[Description of the task]
Of the lines in the listing below, how many hold "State"? Answer with the number only.

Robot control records
---+---

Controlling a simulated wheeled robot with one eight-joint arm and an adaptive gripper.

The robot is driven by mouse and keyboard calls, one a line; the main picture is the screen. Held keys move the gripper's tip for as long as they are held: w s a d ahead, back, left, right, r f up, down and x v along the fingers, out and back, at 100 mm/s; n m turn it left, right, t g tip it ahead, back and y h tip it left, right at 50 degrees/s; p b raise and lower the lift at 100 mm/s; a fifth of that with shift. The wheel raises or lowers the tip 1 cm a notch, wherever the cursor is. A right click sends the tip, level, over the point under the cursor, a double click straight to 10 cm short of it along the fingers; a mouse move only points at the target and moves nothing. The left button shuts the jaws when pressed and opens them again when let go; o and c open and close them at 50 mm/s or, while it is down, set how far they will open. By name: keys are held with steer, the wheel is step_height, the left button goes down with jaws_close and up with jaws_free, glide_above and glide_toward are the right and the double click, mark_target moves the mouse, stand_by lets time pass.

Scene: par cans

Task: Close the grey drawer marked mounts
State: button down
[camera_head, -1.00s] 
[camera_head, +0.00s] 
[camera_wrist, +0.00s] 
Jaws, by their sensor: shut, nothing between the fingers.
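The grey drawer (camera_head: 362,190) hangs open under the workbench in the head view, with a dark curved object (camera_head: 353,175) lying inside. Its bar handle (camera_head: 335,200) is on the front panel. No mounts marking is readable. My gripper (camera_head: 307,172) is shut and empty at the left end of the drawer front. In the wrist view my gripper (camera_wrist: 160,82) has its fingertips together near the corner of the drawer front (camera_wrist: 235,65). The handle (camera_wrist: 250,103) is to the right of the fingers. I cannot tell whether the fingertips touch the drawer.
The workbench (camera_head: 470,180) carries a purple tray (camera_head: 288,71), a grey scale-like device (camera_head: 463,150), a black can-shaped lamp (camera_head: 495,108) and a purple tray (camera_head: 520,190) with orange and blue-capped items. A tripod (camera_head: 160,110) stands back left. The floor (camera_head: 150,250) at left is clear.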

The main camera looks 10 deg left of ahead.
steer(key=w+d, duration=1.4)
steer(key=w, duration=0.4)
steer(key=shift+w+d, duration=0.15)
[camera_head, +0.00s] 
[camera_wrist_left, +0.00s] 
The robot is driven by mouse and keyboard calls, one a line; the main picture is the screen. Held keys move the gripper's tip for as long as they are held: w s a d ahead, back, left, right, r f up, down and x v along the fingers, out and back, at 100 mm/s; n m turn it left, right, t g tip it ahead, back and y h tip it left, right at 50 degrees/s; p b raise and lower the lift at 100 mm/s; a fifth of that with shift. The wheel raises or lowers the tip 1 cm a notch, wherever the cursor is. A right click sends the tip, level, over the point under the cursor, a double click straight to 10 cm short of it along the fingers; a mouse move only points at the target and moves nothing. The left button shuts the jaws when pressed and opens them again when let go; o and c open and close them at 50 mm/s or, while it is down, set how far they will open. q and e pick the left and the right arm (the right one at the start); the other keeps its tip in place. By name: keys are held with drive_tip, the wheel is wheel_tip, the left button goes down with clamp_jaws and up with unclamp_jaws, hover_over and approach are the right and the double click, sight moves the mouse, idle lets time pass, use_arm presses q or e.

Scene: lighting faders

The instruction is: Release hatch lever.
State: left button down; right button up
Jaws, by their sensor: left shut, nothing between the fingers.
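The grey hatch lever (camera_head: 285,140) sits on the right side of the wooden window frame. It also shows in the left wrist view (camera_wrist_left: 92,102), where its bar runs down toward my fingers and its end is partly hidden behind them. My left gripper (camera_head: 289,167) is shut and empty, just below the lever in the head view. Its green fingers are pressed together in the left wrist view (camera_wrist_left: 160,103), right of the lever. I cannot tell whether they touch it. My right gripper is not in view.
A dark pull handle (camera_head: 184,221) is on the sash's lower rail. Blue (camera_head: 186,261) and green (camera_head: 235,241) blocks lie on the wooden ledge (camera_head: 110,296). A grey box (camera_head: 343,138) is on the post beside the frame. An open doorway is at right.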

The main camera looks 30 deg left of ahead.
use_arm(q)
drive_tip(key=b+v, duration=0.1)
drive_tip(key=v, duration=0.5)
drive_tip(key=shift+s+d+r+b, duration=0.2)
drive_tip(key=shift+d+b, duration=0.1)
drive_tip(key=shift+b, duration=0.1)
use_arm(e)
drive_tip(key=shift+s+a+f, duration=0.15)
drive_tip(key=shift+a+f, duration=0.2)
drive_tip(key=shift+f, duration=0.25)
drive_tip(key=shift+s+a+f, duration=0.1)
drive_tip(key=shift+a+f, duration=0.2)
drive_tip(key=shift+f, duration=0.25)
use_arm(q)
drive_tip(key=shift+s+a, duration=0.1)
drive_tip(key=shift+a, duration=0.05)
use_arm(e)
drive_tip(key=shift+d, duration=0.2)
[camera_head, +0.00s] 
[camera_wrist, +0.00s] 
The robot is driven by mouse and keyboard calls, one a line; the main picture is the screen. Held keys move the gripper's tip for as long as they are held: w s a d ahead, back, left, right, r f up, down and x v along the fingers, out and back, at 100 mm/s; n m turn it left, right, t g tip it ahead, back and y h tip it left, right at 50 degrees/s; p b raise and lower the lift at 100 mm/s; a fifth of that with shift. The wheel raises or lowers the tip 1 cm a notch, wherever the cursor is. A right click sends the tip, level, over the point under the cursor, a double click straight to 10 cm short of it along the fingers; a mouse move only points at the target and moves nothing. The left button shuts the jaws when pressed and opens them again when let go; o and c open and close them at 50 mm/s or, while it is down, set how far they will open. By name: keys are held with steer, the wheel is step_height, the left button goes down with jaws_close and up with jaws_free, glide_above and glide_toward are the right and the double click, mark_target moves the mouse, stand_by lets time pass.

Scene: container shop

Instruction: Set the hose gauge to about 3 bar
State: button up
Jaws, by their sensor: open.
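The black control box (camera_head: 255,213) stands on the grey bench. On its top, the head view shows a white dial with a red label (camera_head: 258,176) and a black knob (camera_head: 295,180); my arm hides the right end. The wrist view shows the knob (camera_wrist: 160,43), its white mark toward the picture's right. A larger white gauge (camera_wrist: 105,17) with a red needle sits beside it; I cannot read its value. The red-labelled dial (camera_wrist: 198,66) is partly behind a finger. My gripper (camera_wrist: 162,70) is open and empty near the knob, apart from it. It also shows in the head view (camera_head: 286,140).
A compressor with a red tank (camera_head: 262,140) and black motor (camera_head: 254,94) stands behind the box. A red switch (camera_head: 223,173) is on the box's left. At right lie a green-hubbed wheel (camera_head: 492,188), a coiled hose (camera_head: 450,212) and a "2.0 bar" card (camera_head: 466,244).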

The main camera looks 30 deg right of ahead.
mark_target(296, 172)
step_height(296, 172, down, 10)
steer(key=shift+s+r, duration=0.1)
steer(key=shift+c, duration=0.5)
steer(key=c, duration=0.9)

---+---

[Solution for this exercise]
3